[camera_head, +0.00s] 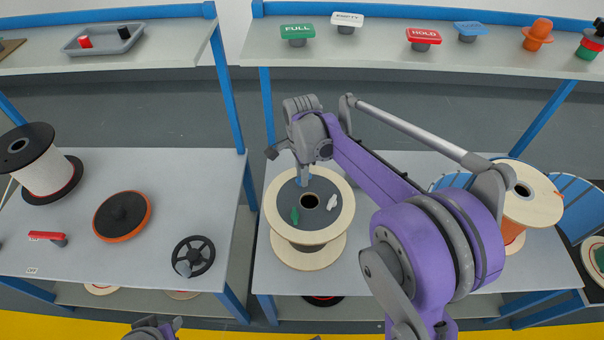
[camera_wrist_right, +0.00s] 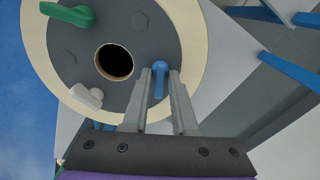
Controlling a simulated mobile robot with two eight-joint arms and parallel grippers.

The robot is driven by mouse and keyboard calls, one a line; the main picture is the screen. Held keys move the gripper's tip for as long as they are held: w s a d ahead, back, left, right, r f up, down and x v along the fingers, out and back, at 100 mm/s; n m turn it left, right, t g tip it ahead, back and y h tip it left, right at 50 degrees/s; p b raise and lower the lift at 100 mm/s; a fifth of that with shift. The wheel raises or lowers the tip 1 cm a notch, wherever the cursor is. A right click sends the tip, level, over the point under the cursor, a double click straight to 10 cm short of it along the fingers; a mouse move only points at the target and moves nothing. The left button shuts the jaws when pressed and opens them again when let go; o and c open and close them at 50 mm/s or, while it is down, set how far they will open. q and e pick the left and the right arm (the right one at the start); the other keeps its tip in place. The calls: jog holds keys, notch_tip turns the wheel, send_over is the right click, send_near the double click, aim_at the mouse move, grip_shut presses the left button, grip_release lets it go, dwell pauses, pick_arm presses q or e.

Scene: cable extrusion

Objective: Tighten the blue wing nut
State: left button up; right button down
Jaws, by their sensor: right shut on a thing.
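The blue wing nut (camera_wrist_right: 159,85) sits on the grey hub plate of a wooden spool (camera_head: 280,249), beside its dark centre hole. My right gripper (camera_head: 304,172) reaches down over the spool's far side. Its jaws are shut on the blue wing nut, with one finger on each side of it in the right wrist view. A green wing nut (camera_head: 295,215) and a white wing nut (camera_head: 332,202) sit on the same hub plate, clear of the fingers. My left gripper (camera_head: 152,330) shows only partly at the bottom edge, away from the spool, and its jaws are unclear.
The spool stands on a grey table (camera_head: 368,272). Another wooden spool (camera_head: 531,205) stands to the right, behind my right arm. The shelf above holds several signs, including a green FULL sign (camera_head: 297,31) and a red HOLD sign (camera_head: 423,36). A handwheel (camera_head: 193,257) lies on the left table.

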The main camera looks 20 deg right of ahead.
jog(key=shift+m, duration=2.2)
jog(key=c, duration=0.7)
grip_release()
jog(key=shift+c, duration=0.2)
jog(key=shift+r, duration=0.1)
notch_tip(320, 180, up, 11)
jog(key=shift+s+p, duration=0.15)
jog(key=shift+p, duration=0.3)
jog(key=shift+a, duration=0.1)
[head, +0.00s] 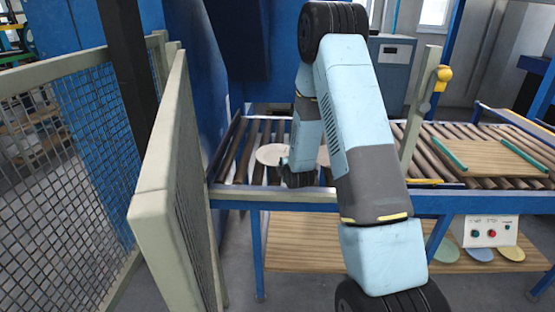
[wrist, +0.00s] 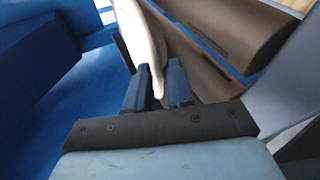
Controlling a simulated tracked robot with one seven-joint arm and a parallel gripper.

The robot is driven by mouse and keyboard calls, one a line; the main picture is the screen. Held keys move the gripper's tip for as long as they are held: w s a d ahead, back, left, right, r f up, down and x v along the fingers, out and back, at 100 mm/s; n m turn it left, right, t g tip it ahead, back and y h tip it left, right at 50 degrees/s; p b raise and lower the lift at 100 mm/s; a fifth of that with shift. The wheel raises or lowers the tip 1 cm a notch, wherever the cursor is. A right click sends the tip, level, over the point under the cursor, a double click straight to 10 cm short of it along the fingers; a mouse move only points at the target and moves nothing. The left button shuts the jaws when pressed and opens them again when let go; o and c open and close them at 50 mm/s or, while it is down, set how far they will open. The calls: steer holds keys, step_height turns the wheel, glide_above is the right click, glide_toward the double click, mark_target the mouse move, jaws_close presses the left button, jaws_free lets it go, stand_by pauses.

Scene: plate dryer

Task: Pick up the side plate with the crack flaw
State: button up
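A pale cream plate (head: 270,154) shows on the roller conveyor just left of my gripper (head: 298,178) in the head view. Another pale part (head: 322,155) shows to the right of the gripper; I cannot tell whether it belongs to the same plate. In the wrist view, a whitish plate (wrist: 144,38) is seen nearly edge-on, its rim reaching down between the two blue fingers of my gripper (wrist: 158,86). The fingers stand close together with the rim between them, and appear shut on it. No crack can be made out. My arm hides part of the conveyor.
A mesh fence (head: 183,180) stands close on the left. A wooden board with green strips (head: 490,157) lies on the conveyor's right. A grey post (head: 420,110) rises beside it. Green, blue and yellow plates and a control box (head: 490,231) are on the lower shelf.

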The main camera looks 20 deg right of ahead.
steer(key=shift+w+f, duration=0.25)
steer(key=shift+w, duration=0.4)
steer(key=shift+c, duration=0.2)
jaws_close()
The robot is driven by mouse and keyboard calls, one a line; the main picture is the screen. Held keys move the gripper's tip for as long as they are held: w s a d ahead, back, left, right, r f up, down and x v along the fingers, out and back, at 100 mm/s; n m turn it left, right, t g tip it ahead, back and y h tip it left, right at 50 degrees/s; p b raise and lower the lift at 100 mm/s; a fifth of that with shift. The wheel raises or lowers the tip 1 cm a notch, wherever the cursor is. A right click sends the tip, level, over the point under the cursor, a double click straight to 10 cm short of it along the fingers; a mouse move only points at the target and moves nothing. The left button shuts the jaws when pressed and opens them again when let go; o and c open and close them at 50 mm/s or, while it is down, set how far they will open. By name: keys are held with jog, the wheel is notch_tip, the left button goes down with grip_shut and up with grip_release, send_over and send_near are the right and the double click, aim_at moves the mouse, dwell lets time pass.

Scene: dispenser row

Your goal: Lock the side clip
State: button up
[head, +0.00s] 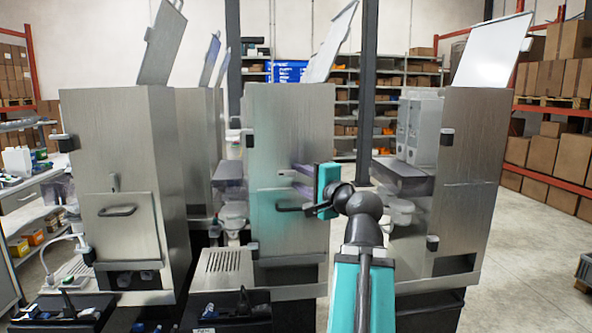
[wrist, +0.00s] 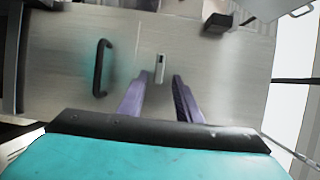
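A small metal clip (wrist: 159,69) is on the brushed-metal panel in the wrist view. It lies parallel to the panel seam, beside it on the side away from the black handle (wrist: 102,68). My gripper (wrist: 158,84) is open, its two purple fingers apart and pointing at the panel, with the clip framed between and just beyond the fingertips. I cannot tell whether they touch the panel.
Another dispenser (head: 468,150) stands at right. Black trays (head: 225,315) with small items sit low in front. Open floor (head: 530,260) lies at right.

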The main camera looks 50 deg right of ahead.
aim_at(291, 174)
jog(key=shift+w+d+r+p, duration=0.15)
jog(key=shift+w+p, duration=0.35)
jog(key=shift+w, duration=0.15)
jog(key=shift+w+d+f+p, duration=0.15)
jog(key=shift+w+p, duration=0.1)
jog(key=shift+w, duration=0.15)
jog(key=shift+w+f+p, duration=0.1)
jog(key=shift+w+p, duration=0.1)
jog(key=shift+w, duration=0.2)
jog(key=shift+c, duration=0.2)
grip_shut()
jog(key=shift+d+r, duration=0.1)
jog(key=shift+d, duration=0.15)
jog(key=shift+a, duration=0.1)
------------------------
= DIRECTION =
Say how many lines have the string "simulated" in them, offering no words beyond the number.

= EXERCISE SOLUTION =
2